Given instruction: Wherever the word "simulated" shows up in a line, please copy that line.

"""

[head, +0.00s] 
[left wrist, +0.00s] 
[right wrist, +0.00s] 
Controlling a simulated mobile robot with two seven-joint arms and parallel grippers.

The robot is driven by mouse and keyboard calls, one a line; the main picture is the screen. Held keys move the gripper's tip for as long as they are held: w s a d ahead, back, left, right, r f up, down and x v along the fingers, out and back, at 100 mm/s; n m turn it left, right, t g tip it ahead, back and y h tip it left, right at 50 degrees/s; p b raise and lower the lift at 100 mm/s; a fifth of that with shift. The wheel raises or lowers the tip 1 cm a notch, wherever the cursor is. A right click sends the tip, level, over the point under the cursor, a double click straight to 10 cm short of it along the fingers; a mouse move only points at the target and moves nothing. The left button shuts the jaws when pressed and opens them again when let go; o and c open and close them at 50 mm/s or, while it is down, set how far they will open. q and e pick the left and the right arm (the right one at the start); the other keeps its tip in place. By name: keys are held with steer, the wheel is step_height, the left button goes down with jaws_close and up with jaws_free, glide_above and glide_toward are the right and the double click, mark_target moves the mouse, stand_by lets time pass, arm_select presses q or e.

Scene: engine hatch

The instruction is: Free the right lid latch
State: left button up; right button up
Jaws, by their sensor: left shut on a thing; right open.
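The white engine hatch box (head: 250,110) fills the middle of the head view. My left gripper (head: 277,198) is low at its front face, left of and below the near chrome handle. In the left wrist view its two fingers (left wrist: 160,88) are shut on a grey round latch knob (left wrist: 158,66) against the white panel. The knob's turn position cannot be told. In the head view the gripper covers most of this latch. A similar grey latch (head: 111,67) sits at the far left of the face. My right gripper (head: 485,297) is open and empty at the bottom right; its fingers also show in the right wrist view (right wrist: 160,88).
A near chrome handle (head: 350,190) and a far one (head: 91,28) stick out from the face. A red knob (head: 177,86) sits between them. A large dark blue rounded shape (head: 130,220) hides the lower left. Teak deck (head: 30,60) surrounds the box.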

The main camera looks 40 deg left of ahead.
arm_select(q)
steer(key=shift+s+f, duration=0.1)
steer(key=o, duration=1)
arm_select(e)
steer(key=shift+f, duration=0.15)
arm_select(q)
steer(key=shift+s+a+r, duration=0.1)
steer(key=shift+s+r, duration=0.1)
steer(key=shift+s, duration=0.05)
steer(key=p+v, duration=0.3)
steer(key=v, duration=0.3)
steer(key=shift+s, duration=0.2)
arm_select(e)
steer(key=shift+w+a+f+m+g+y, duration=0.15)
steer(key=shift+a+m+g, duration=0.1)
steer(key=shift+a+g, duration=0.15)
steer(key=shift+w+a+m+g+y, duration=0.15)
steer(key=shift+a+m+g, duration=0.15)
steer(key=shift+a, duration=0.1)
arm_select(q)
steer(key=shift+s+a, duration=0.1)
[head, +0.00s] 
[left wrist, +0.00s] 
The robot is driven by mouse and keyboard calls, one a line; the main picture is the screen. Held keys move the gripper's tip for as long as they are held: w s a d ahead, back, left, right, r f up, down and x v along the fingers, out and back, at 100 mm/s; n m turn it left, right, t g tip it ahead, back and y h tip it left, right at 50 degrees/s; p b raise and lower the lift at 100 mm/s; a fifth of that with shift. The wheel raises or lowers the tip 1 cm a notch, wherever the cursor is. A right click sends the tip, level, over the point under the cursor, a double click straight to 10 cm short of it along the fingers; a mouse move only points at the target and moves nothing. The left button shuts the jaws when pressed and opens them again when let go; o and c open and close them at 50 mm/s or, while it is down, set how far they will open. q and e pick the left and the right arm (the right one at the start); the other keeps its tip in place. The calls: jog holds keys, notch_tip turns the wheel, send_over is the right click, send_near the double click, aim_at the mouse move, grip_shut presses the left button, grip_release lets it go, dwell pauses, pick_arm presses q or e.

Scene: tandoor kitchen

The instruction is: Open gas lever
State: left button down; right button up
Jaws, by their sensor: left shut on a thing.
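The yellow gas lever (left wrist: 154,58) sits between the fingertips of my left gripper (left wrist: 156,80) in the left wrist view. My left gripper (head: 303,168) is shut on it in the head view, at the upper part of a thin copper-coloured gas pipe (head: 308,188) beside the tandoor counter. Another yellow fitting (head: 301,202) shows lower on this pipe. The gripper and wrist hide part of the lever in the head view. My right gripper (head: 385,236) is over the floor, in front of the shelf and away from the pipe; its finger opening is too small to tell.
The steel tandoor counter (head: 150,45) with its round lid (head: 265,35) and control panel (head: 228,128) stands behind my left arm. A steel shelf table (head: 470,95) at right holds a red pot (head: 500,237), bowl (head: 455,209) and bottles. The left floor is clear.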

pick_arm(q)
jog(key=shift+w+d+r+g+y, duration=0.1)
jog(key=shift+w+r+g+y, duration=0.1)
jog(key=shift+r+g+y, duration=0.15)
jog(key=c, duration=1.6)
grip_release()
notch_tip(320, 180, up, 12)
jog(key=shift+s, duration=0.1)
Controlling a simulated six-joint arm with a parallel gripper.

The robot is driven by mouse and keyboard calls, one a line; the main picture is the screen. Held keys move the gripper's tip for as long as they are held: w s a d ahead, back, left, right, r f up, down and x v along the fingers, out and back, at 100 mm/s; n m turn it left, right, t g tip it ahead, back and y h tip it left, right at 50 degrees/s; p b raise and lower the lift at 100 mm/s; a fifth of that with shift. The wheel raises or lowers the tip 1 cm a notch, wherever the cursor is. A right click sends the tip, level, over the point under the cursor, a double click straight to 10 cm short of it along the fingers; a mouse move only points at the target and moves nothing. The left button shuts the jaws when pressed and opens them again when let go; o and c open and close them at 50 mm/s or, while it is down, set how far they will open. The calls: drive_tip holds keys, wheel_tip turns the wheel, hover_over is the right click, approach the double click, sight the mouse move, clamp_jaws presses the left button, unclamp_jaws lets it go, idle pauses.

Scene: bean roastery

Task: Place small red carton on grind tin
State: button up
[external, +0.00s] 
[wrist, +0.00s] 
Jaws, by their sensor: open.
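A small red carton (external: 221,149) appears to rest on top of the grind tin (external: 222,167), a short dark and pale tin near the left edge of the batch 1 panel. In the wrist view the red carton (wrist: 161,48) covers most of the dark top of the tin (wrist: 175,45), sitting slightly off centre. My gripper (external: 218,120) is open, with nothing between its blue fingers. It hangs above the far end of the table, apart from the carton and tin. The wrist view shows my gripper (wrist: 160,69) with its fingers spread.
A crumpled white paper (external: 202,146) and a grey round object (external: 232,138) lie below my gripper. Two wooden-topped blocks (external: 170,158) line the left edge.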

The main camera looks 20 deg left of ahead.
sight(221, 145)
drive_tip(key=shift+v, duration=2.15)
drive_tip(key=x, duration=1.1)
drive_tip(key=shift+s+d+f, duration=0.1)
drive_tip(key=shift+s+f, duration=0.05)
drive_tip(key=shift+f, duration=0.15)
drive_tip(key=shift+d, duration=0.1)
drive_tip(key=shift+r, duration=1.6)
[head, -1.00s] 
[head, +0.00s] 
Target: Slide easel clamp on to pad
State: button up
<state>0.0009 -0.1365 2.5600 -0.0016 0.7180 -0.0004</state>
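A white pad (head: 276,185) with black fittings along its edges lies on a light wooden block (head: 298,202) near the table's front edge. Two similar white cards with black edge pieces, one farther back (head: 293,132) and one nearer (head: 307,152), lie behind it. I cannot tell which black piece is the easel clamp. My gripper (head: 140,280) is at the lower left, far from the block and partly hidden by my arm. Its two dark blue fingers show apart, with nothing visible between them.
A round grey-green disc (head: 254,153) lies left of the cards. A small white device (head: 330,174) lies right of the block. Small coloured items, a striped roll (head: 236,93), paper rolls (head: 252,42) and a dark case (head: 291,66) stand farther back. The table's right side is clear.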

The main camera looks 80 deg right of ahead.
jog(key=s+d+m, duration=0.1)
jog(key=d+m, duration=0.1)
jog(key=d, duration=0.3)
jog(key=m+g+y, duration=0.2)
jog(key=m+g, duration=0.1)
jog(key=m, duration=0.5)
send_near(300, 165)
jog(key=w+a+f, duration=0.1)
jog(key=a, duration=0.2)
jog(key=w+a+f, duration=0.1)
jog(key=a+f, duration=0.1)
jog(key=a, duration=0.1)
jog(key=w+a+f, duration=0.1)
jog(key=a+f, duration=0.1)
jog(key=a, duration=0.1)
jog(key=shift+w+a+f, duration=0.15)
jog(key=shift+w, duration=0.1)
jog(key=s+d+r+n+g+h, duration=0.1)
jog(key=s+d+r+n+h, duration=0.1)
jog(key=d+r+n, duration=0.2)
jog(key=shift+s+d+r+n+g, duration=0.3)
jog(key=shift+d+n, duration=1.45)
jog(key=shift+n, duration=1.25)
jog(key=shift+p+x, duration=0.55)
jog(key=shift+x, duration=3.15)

"""

Exercise solution:
Controlling a simulated mobile robot with two seven-joint arms and parallel grippers.
Controlling a simulated six-joint arm with a parallel gripper.

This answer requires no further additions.